*** Recorded information
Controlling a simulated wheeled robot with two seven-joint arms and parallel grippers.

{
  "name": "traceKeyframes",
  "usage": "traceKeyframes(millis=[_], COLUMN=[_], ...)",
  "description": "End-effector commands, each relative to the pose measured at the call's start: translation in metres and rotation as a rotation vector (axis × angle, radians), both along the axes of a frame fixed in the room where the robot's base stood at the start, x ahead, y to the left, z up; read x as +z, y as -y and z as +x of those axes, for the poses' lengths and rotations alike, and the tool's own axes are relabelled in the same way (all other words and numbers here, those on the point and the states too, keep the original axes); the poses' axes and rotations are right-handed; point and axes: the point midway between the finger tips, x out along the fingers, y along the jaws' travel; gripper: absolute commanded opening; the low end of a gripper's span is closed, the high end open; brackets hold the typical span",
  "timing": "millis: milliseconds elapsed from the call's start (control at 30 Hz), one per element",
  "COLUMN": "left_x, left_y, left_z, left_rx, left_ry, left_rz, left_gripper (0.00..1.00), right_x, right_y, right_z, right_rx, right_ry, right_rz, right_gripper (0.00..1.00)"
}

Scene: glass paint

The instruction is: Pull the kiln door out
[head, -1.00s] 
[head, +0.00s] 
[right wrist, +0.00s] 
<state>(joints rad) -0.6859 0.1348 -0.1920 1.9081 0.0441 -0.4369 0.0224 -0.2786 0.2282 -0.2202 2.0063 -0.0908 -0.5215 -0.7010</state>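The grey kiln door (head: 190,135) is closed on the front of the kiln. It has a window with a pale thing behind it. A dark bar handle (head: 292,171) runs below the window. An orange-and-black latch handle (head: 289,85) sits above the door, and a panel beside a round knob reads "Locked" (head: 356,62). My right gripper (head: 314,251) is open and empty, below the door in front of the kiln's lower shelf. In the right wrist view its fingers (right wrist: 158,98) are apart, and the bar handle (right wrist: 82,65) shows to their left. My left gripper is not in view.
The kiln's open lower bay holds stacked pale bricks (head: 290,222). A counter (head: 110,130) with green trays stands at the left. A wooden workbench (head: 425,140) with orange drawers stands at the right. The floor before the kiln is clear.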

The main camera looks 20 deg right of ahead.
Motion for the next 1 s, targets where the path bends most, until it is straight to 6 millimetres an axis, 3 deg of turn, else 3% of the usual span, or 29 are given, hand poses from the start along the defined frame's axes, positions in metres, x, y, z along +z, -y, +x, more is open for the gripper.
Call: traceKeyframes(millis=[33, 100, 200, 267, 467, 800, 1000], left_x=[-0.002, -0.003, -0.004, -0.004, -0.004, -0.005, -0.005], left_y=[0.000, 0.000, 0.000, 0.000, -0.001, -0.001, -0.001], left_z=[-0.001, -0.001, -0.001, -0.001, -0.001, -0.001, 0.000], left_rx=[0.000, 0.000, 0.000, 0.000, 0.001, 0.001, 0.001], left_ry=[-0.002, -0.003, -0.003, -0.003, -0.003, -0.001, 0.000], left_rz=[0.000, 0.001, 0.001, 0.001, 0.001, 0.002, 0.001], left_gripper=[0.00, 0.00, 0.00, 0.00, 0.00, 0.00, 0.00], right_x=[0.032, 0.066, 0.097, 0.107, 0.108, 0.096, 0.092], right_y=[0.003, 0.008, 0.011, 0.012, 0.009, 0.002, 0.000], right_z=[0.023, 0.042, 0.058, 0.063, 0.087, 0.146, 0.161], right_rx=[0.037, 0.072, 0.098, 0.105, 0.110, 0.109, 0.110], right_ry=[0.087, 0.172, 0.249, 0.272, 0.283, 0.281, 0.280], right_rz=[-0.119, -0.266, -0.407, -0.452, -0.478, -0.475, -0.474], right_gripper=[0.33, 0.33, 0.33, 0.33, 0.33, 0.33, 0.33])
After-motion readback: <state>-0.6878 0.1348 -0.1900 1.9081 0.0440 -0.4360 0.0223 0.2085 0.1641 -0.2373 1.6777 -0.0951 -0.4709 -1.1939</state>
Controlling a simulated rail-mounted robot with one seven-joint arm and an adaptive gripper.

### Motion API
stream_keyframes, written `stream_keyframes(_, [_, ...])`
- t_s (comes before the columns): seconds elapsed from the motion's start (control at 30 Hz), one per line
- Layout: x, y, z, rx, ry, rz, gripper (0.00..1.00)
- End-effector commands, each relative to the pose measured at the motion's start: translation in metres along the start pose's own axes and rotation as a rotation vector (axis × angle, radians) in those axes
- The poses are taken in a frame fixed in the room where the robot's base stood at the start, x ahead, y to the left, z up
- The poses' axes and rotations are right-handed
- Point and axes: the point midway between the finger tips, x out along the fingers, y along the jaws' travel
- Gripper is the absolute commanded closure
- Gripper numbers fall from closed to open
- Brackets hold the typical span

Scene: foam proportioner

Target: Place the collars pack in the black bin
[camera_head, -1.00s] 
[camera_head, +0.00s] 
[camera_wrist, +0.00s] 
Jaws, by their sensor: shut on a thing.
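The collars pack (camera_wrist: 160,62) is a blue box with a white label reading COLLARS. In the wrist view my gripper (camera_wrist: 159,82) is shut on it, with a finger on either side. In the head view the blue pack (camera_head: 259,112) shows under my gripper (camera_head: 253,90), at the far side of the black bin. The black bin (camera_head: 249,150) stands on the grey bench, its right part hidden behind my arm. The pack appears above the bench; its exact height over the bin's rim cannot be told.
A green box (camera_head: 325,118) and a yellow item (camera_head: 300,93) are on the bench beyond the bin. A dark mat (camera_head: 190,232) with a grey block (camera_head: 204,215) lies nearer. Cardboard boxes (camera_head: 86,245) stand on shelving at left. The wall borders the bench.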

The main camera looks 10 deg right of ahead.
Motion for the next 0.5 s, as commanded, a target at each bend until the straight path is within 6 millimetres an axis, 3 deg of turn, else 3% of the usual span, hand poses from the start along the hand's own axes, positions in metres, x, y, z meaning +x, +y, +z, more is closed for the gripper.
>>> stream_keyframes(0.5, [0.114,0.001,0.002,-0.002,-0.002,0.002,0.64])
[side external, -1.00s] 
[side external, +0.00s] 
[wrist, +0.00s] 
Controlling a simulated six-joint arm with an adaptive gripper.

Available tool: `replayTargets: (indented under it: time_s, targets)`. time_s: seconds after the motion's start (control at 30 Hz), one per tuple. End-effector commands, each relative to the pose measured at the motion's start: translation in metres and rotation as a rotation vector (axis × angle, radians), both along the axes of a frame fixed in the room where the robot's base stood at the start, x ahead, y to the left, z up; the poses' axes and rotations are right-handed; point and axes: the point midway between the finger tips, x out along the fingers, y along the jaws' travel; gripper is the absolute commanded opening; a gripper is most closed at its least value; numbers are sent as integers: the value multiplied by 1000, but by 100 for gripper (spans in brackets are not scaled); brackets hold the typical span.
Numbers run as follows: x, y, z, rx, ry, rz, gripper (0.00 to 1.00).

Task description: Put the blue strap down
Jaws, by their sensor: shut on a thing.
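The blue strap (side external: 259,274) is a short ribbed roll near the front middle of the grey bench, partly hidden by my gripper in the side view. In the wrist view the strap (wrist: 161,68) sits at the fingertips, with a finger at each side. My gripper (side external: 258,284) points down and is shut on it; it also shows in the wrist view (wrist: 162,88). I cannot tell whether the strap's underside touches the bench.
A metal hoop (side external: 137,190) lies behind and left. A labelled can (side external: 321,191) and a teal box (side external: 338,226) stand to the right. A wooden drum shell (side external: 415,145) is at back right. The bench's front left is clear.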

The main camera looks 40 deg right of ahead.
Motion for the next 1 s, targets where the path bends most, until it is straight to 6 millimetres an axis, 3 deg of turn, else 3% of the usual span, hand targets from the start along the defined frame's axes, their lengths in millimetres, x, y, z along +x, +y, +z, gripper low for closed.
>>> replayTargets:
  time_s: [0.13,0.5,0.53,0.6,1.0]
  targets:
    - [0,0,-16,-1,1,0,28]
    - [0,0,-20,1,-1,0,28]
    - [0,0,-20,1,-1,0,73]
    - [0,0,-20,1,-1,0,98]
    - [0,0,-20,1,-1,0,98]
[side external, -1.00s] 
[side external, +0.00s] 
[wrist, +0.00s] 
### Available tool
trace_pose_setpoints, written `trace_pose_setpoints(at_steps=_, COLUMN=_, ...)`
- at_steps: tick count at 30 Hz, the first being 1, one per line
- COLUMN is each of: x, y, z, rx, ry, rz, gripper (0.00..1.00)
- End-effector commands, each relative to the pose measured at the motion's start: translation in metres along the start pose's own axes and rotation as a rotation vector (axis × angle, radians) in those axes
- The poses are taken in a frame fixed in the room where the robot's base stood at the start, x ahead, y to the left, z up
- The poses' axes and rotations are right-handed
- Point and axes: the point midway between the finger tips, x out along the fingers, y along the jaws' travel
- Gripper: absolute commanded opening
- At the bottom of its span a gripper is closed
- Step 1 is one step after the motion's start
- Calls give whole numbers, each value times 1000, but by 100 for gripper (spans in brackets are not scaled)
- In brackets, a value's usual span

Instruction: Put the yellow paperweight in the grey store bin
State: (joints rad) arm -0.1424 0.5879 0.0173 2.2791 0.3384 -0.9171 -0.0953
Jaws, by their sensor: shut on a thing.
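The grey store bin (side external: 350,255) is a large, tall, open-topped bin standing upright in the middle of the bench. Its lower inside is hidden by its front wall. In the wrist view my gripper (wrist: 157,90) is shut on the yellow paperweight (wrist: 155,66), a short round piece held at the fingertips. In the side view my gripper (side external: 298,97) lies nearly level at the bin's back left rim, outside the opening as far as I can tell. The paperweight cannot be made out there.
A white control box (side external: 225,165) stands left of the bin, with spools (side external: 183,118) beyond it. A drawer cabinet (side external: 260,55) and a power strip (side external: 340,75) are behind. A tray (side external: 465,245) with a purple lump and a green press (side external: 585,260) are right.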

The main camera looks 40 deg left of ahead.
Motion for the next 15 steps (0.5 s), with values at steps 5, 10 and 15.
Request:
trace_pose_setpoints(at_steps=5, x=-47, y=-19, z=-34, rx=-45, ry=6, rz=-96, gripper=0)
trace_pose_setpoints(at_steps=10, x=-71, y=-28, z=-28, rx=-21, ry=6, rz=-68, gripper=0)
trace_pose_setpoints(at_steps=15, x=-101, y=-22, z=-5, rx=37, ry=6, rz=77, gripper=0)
******
* [To do]
Repeat, character for character, the lines of the material above from the line with "[camera_wrist, +0.00s]" through the line with "Controlling a simulated six-joint".

* [Task answer]
[camera_wrist, +0.00s] 
Jaws, by their sensor: shut on a thing.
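The collars pack (camera_wrist: 160,62) is a blue box with a white label reading COLLARS. In the wrist view my gripper (camera_wrist: 159,82) is shut on it, with a finger on either side. In the head view the blue pack (camera_head: 259,112) shows under my gripper (camera_head: 253,90), at the far side of the black bin. The black bin (camera_head: 249,150) stands on the grey bench, its right part hidden behind my arm. The pack appears above the bench; its exact height over the bin's rim cannot be told.
A green box (camera_head: 325,118) and a yellow item (camera_head: 300,93) are on the bench beyond the bin. A dark mat (camera_head: 190,232) with a grey block (camera_head: 204,215) lies nearer. Cardboard boxes (camera_head: 86,245) stand on shelving at left. The wall borders the bench.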

The main camera looks 10 deg right of ahead.
Motion for the next 0.5 s, as commanded, a target at each bend until the straight path is within 6 millimetres an axis, 3 deg of turn, else 3% of the usual span, hand poses from the start along the hand's own axes, positions in metres, x, y, z meaning +x, +y, +z, more is closed for the gripper.
>>> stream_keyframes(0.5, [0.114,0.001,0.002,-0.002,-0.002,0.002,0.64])
[side external, -1.00s] 
[side external, +0.00s] 
[wrist, +0.00s] 
Controlling a simulated six-joint arm with an adaptive gripper.

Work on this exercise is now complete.